La pulitura ha portato frutti addirittura insperati, dalla più ovvia luminosità originaria delle cromie, previa rimozione della patina bruna, alla favolosa scoperta di una novantina di date e firme settecentesche. Gli artisti che si recavano in visita per ragioni di studio lasciavano traccia di sé, a volte anche con disegni a grafite o sanguigna; è questo il caso del noto caricaturista della prima metà del ‘700, Pier Leone Ghezzi.

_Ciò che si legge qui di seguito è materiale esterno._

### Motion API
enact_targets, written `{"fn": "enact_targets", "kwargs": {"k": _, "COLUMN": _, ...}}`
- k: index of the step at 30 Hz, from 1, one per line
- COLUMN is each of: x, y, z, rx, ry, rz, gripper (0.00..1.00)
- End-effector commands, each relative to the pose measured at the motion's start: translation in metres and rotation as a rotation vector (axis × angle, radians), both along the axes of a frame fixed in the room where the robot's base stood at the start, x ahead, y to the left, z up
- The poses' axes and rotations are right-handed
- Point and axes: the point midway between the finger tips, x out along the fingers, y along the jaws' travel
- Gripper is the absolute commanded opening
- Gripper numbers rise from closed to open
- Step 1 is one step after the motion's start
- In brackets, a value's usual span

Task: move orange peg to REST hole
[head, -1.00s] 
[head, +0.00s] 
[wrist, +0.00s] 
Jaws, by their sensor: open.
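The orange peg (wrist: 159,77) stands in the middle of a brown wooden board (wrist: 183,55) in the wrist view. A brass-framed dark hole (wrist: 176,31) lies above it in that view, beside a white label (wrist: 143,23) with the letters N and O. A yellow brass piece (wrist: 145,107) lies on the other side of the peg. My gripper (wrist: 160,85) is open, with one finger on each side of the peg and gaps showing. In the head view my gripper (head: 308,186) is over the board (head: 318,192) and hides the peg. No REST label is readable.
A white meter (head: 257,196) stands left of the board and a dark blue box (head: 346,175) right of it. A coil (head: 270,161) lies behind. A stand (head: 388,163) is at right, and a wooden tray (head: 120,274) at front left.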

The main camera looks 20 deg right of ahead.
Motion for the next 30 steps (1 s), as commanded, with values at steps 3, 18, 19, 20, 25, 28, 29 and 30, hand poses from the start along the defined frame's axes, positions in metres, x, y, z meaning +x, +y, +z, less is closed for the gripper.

Nello stesso flusso conservativo, si è deciso di mantenere gli interventi condotti sulle pareti da Carlo Maratti nella seconda metà del Seicento durante il primo restauro. Del resto, nel periodo 1993-1994 il secondo restauro si era limitato al consolidamento degli intonaci.

La pulitura non avrebbe potuto essere operata con maggior cura e attenzione: tecniche diverse sono state elaborate in relazione alla natura della stesura dei pigmenti, taluni dati a fresco, ai quali altri a secco sono stati sovrapposti. La padronanza dell’Artista emiliano è risultata più che mai evidente; ne è esempio il ciclo del Trionfo di Bacco e Arianna, in cui il tratteggio in azzurrite è steso a secco su fondo dato a fresco in smaltino, a base vetrosa. Il tratteggio ritorna nelle ombre, unitamente a puntini rotondi.

La luminosità ha toccato anche per gli stucchi del 1603 di Giacomo da Parma, ora liberati dagli strati manutentivi che avevano ricevuto a più riprese durante i secoli, e riconsegnati al materiale in buono stato di conservazione. L’installazione di un nuovo impianto d’illuminazione ne potrà solo migliorare la resa. Inoltre, le 10 copie in gesso di calchi dei marmi farnesi, realizzate nel 1970 dal formatore Bourbon, sono state anch’esse restaurate e ricollocate all’interno delle nicchie secondo la disposizione degli originali.

Si è infine proceduti con il risanamento delle fessurazioni, prima tra tutte quella che attraversava in lunghezza l’intera volta. I 1.300 perni a T inseriti dal Maratti a rinforzo dell’intonaco a rischio di caduta, chiamati “grappe” negli scritti del Bellori, sono stati lasciati quasi tutti in sede e ristuccati.